→ Task description
Copy out every line in which the string "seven" occurs.

→ Given records

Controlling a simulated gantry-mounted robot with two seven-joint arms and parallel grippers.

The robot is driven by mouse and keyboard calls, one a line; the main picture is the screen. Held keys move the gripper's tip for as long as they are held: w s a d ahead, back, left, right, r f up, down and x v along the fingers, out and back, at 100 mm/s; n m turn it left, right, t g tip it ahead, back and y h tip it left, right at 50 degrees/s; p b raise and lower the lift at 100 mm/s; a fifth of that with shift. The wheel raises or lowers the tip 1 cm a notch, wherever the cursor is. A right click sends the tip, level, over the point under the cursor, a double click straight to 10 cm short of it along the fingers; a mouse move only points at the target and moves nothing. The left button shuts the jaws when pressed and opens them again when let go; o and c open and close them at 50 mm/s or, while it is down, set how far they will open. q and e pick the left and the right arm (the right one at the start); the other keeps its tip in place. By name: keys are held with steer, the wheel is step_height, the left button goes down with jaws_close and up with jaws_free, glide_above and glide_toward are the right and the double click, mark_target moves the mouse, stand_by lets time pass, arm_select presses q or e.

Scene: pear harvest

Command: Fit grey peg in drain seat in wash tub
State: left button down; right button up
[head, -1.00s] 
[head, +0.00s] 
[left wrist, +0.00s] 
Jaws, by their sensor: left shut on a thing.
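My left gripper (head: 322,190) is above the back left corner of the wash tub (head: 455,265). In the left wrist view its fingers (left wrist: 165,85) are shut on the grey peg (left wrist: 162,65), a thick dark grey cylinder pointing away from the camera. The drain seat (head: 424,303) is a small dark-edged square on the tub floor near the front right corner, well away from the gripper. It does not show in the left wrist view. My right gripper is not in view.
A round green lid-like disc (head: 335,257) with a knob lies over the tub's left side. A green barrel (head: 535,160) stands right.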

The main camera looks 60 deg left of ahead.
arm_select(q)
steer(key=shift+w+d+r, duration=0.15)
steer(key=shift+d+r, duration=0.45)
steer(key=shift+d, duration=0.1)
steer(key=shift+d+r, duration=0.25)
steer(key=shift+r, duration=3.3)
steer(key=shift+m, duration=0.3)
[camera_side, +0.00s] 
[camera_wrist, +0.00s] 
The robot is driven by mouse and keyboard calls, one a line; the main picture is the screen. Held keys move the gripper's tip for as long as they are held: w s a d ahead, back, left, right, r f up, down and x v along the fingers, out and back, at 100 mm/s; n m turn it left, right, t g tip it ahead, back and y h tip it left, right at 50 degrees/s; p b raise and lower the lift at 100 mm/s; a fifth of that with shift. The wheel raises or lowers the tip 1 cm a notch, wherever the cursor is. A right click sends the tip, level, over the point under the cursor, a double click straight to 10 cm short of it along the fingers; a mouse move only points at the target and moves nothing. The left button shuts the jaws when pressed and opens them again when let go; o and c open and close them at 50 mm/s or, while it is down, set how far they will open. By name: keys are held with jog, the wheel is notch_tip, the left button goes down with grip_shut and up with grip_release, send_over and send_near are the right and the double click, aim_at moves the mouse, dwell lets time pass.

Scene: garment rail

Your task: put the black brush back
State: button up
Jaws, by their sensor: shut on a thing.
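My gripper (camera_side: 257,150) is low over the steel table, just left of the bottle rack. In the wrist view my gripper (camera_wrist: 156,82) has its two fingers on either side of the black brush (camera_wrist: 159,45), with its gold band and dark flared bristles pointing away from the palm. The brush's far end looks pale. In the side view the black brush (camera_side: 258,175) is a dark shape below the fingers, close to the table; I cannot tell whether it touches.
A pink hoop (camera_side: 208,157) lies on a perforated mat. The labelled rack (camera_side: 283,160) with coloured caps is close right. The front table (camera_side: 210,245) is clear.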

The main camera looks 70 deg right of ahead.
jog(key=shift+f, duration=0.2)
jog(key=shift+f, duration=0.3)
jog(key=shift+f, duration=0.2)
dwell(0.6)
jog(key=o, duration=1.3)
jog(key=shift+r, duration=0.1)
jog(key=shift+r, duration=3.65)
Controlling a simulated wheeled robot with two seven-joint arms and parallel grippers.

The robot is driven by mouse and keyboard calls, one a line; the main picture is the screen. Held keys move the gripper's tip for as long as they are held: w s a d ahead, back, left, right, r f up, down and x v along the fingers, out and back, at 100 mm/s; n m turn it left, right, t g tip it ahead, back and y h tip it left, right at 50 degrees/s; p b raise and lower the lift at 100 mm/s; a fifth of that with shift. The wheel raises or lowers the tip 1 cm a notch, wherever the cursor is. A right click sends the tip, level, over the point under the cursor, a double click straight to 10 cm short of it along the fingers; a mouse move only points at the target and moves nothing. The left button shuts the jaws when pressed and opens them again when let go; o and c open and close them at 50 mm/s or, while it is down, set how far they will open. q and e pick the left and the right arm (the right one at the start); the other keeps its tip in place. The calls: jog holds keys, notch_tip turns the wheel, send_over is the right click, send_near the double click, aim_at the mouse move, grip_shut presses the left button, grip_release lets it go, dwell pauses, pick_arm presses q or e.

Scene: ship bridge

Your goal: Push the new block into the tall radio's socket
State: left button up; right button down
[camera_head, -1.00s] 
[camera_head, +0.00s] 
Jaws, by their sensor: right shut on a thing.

→ Completed exercise
Controlling a simulated gantry-mounted robot with two seven-joint arms and parallel grippers.
Controlling a simulated wheeled robot with two seven-joint arms and parallel grippers.

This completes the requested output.